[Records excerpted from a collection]
────────────────────────────────────────

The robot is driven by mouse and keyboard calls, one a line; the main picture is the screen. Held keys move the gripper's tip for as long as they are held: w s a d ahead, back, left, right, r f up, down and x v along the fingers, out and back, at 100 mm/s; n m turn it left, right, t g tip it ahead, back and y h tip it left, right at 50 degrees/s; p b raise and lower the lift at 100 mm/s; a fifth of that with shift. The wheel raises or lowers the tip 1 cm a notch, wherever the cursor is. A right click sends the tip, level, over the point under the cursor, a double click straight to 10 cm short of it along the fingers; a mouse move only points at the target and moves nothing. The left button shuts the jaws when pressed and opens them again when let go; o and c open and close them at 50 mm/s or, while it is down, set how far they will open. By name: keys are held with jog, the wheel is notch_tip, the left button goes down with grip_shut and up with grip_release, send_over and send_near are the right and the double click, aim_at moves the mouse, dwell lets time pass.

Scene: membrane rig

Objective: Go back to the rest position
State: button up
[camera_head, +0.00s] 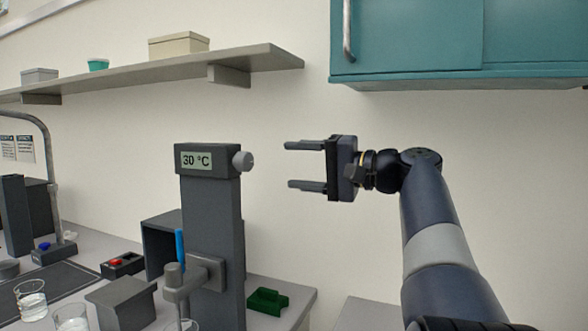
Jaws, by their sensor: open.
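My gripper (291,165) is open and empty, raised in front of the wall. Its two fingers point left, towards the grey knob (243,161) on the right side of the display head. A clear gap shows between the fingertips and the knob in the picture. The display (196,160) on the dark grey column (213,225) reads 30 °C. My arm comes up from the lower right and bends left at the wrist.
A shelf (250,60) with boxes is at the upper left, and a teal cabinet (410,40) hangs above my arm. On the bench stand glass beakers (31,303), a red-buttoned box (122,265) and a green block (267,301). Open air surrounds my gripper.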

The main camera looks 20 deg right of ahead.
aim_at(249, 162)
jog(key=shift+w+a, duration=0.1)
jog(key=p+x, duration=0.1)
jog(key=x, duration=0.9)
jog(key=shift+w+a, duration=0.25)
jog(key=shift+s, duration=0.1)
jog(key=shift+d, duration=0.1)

────────────────────────────────────────

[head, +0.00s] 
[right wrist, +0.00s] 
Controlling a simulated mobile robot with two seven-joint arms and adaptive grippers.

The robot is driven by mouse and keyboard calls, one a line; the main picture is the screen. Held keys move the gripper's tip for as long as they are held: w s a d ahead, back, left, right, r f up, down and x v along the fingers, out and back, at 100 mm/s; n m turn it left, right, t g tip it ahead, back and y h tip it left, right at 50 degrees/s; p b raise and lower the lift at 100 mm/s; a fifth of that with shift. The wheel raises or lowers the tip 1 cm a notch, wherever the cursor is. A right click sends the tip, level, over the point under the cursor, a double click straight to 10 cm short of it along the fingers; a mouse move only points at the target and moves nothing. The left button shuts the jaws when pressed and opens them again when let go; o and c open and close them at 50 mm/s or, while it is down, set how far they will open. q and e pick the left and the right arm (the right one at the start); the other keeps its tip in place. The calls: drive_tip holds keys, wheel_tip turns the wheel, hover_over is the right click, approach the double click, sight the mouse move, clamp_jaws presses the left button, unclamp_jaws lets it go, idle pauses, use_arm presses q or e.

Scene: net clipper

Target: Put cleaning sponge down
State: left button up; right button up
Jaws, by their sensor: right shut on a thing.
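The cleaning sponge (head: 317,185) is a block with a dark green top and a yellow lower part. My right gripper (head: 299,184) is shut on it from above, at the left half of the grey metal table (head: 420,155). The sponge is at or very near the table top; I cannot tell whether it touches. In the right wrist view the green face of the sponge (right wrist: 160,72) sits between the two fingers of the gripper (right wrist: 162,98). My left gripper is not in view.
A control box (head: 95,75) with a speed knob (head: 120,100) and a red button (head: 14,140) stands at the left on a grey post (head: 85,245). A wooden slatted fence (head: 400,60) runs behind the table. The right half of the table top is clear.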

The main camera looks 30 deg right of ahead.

────────────────────────────────────────

» **EXERCISE OBJECTIVE**
Look through the material and copy each line that has "State".

» **EXERCISE RESPONSE**
State: button up
State: left button up; right button up

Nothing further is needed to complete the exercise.